What is Envelope Budgeting?
Envelope budgeting is as straightforward as it gets. At the beginning of your budgeting period, whether it's one month or one pay period, take the amount of cash you have available to spend and divide it into your spending categories.
These categories can be as broad or narrow as you need them to be. Still, if you're getting started with budgeting, we recommend you narrow them down to be pretty specific, like groceries, utilities, entertainment, dining out, coffee, etc. The amount in each envelope is how much you have to spend in each category. Once you run out, you're out.
Why Use the Envelope Method?
Budgeting can be an abstract concept that can be hard to make sense of at times. Keeping track of numbers and going back and forth with your spending electronically and what you have budgeted is a skill you develop over time.
The envelope method is something you might stick with for a long time, but it can also be a great starting point for understanding the basic budgeting principles. Furthermore, if you need to cut back on spending in certain categories, the envelope method will help you get into the habit of cutting back.
The envelope method will also help you avoid overdraft fees. Once you're out of cash, you're out, and you can't spend any more. If you were having issues with overspending while using a card before, you may have been incurring overdraft fees before. Not overspending will help you avoid those.

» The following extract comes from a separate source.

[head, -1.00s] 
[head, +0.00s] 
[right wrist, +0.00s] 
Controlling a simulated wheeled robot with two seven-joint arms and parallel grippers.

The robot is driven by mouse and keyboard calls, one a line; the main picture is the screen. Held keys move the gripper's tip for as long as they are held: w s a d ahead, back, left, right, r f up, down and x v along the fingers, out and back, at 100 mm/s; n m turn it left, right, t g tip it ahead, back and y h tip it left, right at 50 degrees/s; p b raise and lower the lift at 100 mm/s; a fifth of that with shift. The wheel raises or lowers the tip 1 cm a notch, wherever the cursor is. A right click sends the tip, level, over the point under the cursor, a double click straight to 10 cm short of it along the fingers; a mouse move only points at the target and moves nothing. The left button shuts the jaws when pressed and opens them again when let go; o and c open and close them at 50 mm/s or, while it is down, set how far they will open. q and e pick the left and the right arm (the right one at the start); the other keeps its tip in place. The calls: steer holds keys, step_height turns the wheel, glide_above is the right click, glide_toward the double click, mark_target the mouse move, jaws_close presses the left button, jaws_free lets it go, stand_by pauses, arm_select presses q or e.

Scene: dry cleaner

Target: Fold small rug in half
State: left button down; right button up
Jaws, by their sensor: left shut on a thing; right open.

How to Implement Envelope Budgeting
Ready to give envelope budgeting a whirl? Here’s a step-by-step guide to get you started:
- Calculate Your Net Income: Before you start allocating any funds, you need to determine how much you actually have to work with, this means calculating your take home pay, or net income. Net income is what you take home, and gross income is your income before any deductions like insurance, taxes, and retirement savings.
- List Fixed and Discretionary Expenses: Next, name all of your monthly expenses, including your needs, or fixed expenses, and wants, or discretionary expenses. This is where looking at the last few months' credit card and bank statements will come in handy.
- Allocate Your Budget: Group your expenses into smaller categories, prioritizing your fixed expenses first, like rent or mortgage payments, groceries, gas, loan payments, childcare, and so on. Then, categorize your discretionary expenses, like dining out, coffee, entertainment, subscriptions, and so on. You should also have a goal of saving a portion of your income in this step.
- Label and Fill Your Envelopes: Get as many envelopes as you do categories, and label them based on category. Fill your envelopes with the cash you've allocated toward each area of your budget.
- Spend From Your Budget: Use the money from your envelopes for spending in each category. Once the money from one envelope runs out, you can't spend anything else in that category.
- Decide what to do with leftover money: At the end of the month, you may have cash left over in some envelopes. It's up to you to decide what to do with those funds. If your current goal is to pay down your debt, you may want to put that extra cash toward your loans. If you're trying to save some more, it would be a good goal to put that extra cash in your savings account. Or, you can roll that money in your envelopes into next month's budget.
- Adjust each month: Did you have some areas where you ran out way too quickly or had way too much left over? You can adjust how much you put in each envelope each month to meet your needs. Budgeting isn't a punishment, but a method intended to help you attain financial well-being.